Task to complete:
All records below must be retyped exactly.

Data shown:
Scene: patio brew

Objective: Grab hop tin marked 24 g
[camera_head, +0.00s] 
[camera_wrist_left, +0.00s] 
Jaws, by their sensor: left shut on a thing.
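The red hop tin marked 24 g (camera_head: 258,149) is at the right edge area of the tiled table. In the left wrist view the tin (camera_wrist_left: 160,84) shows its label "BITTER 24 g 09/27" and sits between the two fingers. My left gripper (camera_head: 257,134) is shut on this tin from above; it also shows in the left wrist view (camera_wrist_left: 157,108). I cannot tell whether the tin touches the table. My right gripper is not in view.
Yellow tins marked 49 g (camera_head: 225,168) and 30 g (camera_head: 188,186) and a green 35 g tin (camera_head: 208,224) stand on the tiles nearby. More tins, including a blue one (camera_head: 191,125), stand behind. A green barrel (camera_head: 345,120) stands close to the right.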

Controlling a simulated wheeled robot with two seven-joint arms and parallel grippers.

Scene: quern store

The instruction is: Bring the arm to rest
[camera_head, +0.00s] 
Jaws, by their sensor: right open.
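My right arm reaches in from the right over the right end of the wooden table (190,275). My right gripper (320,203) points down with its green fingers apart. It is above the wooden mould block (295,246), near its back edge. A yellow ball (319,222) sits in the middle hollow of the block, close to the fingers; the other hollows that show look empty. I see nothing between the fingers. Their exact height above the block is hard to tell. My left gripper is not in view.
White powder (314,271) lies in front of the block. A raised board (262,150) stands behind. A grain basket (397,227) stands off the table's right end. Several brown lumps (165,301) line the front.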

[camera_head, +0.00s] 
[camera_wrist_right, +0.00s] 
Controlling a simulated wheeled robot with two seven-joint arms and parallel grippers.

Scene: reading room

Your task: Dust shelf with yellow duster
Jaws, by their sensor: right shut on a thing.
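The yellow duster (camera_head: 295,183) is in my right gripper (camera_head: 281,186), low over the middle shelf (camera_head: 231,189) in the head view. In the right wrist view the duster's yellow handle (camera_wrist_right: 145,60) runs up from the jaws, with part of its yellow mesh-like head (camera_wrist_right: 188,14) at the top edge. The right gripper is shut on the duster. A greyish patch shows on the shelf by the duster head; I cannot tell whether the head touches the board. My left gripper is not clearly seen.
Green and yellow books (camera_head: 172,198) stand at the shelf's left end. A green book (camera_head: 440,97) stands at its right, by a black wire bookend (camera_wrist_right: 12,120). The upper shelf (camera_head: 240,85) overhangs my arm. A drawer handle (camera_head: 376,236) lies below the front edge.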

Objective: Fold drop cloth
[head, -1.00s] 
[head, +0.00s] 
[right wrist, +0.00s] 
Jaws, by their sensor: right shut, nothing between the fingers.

Task output:
Scene: patio brew

Objective: Grab hop tin marked 24 g
[camera_head, +0.00s] 
[camera_wrist_left, +0.00s] 
Jaws, by their sensor: left shut on a thing.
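The red hop tin marked 24 g (camera_head: 258,149) is at the right edge area of the tiled table. In the left wrist view the tin (camera_wrist_left: 160,84) shows its label "BITTER 24 g 09/27" and sits between the two fingers. My left gripper (camera_head: 257,134) is shut on this tin from above; it also shows in the left wrist view (camera_wrist_left: 157,108). I cannot tell whether the tin touches the table. My right gripper is not in view.
Yellow tins marked 49 g (camera_head: 225,168) and 30 g (camera_head: 188,186) and a green 35 g tin (camera_head: 208,224) stand on the tiles nearby. More tins, including a blue one (camera_head: 191,125), stand behind. A green barrel (camera_head: 345,120) stands close to the right.

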Controlling a simulated wheeled robot with two seven-joint arms and parallel grippers.

Scene: quern store

The instruction is: Bring the arm to rest
[camera_head, +0.00s] 
Jaws, by their sensor: right open.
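My right arm reaches in from the right over the right end of the wooden table (190,275). My right gripper (320,203) points down with its green fingers apart. It is above the wooden mould block (295,246), near its back edge. A yellow ball (319,222) sits in the middle hollow of the block, close to the fingers; the other hollows that show look empty. I see nothing between the fingers. Their exact height above the block is hard to tell. My left gripper is not in view.
White powder (314,271) lies in front of the block. A raised board (262,150) stands behind. A grain basket (397,227) stands off the table's right end. Several brown lumps (165,301) line the front.

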[camera_head, +0.00s] 
[camera_wrist_right, +0.00s] 
Controlling a simulated wheeled robot with two seven-joint arms and parallel grippers.

Scene: reading room

Your task: Dust shelf with yellow duster
Jaws, by their sensor: right shut on a thing.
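The yellow duster (camera_head: 295,183) is in my right gripper (camera_head: 281,186), low over the middle shelf (camera_head: 231,189) in the head view. In the right wrist view the duster's yellow handle (camera_wrist_right: 145,60) runs up from the jaws, with part of its yellow mesh-like head (camera_wrist_right: 188,14) at the top edge. The right gripper is shut on the duster. A greyish patch shows on the shelf by the duster head; I cannot tell whether the head touches the board. My left gripper is not clearly seen.
Green and yellow books (camera_head: 172,198) stand at the shelf's left end. A green book (camera_head: 440,97) stands at its right, by a black wire bookend (camera_wrist_right: 12,120). The upper shelf (camera_head: 240,85) overhangs my arm. A drawer handle (camera_head: 376,236) lies below the front edge.

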Objective: Fold drop cloth
[head, -1.00s] 
[head, +0.00s] 
[right wrist, +0.00s] 
Jaws, by their sensor: right shut, nothing between the fingers.

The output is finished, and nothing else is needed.